REQUIRED WORK:
Each entry must appear again exactly as it does in the source.
----
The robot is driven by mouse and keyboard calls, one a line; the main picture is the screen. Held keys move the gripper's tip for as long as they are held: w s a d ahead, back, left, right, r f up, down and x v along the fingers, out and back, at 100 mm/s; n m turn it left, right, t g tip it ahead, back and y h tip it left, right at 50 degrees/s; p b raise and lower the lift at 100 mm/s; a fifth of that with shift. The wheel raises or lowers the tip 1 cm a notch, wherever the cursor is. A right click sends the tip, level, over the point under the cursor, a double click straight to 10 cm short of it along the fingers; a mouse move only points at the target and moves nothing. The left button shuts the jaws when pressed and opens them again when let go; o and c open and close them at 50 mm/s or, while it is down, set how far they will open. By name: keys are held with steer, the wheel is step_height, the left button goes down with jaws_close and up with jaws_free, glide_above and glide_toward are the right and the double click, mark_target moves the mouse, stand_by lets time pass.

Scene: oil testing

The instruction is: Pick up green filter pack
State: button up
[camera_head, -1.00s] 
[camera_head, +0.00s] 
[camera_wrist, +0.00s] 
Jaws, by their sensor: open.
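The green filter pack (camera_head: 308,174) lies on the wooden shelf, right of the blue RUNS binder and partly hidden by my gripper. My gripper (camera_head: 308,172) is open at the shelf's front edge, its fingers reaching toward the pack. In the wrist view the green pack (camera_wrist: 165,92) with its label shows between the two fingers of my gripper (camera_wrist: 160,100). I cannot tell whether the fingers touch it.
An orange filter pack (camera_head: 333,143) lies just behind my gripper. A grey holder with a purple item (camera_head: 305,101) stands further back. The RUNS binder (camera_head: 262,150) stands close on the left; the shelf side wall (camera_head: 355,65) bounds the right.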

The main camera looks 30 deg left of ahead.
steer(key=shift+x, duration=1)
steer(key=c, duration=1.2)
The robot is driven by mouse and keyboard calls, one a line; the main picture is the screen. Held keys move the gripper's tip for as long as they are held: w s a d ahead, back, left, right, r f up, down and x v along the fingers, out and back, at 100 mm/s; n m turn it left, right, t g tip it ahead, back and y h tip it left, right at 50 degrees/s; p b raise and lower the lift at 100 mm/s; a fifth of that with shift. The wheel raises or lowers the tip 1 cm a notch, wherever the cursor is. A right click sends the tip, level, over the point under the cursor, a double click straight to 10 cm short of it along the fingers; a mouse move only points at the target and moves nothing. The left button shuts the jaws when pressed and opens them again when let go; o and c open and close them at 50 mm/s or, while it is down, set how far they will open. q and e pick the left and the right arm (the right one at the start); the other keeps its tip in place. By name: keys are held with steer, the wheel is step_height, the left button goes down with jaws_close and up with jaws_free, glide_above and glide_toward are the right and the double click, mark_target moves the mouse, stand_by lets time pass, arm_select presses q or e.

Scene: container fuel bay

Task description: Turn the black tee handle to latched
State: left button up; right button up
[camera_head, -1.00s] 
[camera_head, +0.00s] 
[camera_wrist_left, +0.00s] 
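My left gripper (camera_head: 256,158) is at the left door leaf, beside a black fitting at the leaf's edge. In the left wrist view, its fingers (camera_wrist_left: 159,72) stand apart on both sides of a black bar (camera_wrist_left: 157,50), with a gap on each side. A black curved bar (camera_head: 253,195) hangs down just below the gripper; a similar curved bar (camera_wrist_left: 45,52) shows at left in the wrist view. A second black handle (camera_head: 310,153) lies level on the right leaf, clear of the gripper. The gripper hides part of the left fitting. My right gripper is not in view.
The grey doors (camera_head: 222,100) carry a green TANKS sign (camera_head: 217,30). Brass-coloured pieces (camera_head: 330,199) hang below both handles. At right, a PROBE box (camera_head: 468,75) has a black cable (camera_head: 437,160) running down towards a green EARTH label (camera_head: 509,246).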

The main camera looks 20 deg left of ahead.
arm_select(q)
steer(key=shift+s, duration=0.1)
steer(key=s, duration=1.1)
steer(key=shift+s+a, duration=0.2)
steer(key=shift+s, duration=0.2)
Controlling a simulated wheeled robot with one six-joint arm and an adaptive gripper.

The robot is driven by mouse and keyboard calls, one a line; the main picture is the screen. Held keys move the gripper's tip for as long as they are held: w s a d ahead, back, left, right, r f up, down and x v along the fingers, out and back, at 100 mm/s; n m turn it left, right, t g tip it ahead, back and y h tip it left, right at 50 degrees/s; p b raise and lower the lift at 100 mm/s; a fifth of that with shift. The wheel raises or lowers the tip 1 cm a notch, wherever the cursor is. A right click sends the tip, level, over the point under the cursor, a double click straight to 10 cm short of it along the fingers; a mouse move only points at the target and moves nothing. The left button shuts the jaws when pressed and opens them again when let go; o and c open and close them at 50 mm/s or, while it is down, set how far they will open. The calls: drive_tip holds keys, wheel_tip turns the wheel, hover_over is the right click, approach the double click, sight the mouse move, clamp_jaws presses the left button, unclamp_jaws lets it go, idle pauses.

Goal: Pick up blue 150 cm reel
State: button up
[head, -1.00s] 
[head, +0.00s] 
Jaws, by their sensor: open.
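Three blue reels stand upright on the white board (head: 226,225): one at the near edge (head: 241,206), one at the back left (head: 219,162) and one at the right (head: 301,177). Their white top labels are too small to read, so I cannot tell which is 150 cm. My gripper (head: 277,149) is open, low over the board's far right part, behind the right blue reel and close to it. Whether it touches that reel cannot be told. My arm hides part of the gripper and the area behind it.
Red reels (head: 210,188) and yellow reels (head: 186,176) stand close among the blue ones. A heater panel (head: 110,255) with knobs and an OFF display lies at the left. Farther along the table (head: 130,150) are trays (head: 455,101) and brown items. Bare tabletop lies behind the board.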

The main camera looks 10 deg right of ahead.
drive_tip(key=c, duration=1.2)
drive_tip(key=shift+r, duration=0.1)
----
TASK RESULT:
The robot is driven by mouse and keyboard calls, one a line; the main picture is the screen. Held keys move the gripper's tip for as long as they are held: w s a d ahead, back, left, right, r f up, down and x v along the fingers, out and back, at 100 mm/s; n m turn it left, right, t g tip it ahead, back and y h tip it left, right at 50 degrees/s; p b raise and lower the lift at 100 mm/s; a fifth of that with shift. The wheel raises or lowers the tip 1 cm a notch, wherever the cursor is. A right click sends the tip, level, over the point under the cursor, a double click straight to 10 cm short of it along the fingers; a mouse move only points at the target and moves nothing. The left button shuts the jaws when pressed and opens them again when let go; o and c open and close them at 50 mm/s or, while it is down, set how far they will open. By name: keys are held with steer, the wheel is step_height, the left button goes down with jaws_close and up with jaws_free, glide_above and glide_toward are the right and the double click, mark_target moves the mouse, stand_by lets time pass.

Scene: oil testing

The instruction is: Pick up green filter pack
State: button up
[camera_head, -1.00s] 
[camera_head, +0.00s] 
[camera_wrist, +0.00s] 
Jaws, by their sensor: open.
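The green filter pack (camera_head: 308,174) lies on the wooden shelf, right of the blue RUNS binder and partly hidden by my gripper. My gripper (camera_head: 308,172) is open at the shelf's front edge, its fingers reaching toward the pack. In the wrist view the green pack (camera_wrist: 165,92) with its label shows between the two fingers of my gripper (camera_wrist: 160,100). I cannot tell whether the fingers touch it.
An orange filter pack (camera_head: 333,143) lies just behind my gripper. A grey holder with a purple item (camera_head: 305,101) stands further back. The RUNS binder (camera_head: 262,150) stands close on the left; the shelf side wall (camera_head: 355,65) bounds the right.

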The main camera looks 30 deg left of ahead.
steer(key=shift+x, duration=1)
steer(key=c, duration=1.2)
The robot is driven by mouse and keyboard calls, one a line; the main picture is the screen. Held keys move the gripper's tip for as long as they are held: w s a d ahead, back, left, right, r f up, down and x v along the fingers, out and back, at 100 mm/s; n m turn it left, right, t g tip it ahead, back and y h tip it left, right at 50 degrees/s; p b raise and lower the lift at 100 mm/s; a fifth of that with shift. The wheel raises or lowers the tip 1 cm a notch, wherever the cursor is. A right click sends the tip, level, over the point under the cursor, a double click straight to 10 cm short of it along the fingers; a mouse move only points at the target and moves nothing. The left button shuts the jaws when pressed and opens them again when let go; o and c open and close them at 50 mm/s or, while it is down, set how far they will open. q and e pick the left and the right arm (the right one at the start); the other keeps its tip in place. By name: keys are held with steer, the wheel is step_height, the left button goes down with jaws_close and up with jaws_free, glide_above and glide_toward are the right and the double click, mark_target moves the mouse, stand_by lets time pass, arm_select presses q or e.

Scene: container fuel bay

Task description: Turn the black tee handle to latched
State: left button up; right button up
[camera_head, -1.00s] 
[camera_head, +0.00s] 
[camera_wrist_left, +0.00s] 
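My left gripper (camera_head: 256,158) is at the left door leaf, beside a black fitting at the leaf's edge. In the left wrist view, its fingers (camera_wrist_left: 159,72) stand apart on both sides of a black bar (camera_wrist_left: 157,50), with a gap on each side. A black curved bar (camera_head: 253,195) hangs down just below the gripper; a similar curved bar (camera_wrist_left: 45,52) shows at left in the wrist view. A second black handle (camera_head: 310,153) lies level on the right leaf, clear of the gripper. The gripper hides part of the left fitting. My right gripper is not in view.
The grey doors (camera_head: 222,100) carry a green TANKS sign (camera_head: 217,30). Brass-coloured pieces (camera_head: 330,199) hang below both handles. At right, a PROBE box (camera_head: 468,75) has a black cable (camera_head: 437,160) running down towards a green EARTH label (camera_head: 509,246).

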The main camera looks 20 deg left of ahead.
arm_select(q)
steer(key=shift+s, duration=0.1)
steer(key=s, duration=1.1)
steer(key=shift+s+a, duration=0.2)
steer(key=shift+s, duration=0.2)
Controlling a simulated wheeled robot with one six-joint arm and an adaptive gripper.

The robot is driven by mouse and keyboard calls, one a line; the main picture is the screen. Held keys move the gripper's tip for as long as they are held: w s a d ahead, back, left, right, r f up, down and x v along the fingers, out and back, at 100 mm/s; n m turn it left, right, t g tip it ahead, back and y h tip it left, right at 50 degrees/s; p b raise and lower the lift at 100 mm/s; a fifth of that with shift. The wheel raises or lowers the tip 1 cm a notch, wherever the cursor is. A right click sends the tip, level, over the point under the cursor, a double click straight to 10 cm short of it along the fingers; a mouse move only points at the target and moves nothing. The left button shuts the jaws when pressed and opens them again when let go; o and c open and close them at 50 mm/s or, while it is down, set how far they will open. The calls: drive_tip holds keys, wheel_tip turns the wheel, hover_over is the right click, approach the double click, sight the mouse move, clamp_jaws presses the left button, unclamp_jaws lets it go, idle pauses.

Goal: Pick up blue 150 cm reel
State: button up
[head, -1.00s] 
[head, +0.00s] 
Jaws, by their sensor: open.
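Three blue reels stand upright on the white board (head: 226,225): one at the near edge (head: 241,206), one at the back left (head: 219,162) and one at the right (head: 301,177). Their white top labels are too small to read, so I cannot tell which is 150 cm. My gripper (head: 277,149) is open, low over the board's far right part, behind the right blue reel and close to it. Whether it touches that reel cannot be told. My arm hides part of the gripper and the area behind it.
Red reels (head: 210,188) and yellow reels (head: 186,176) stand close among the blue ones. A heater panel (head: 110,255) with knobs and an OFF display lies at the left. Farther along the table (head: 130,150) are trays (head: 455,101) and brown items. Bare tabletop lies behind the board.

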The main camera looks 10 deg right of ahead.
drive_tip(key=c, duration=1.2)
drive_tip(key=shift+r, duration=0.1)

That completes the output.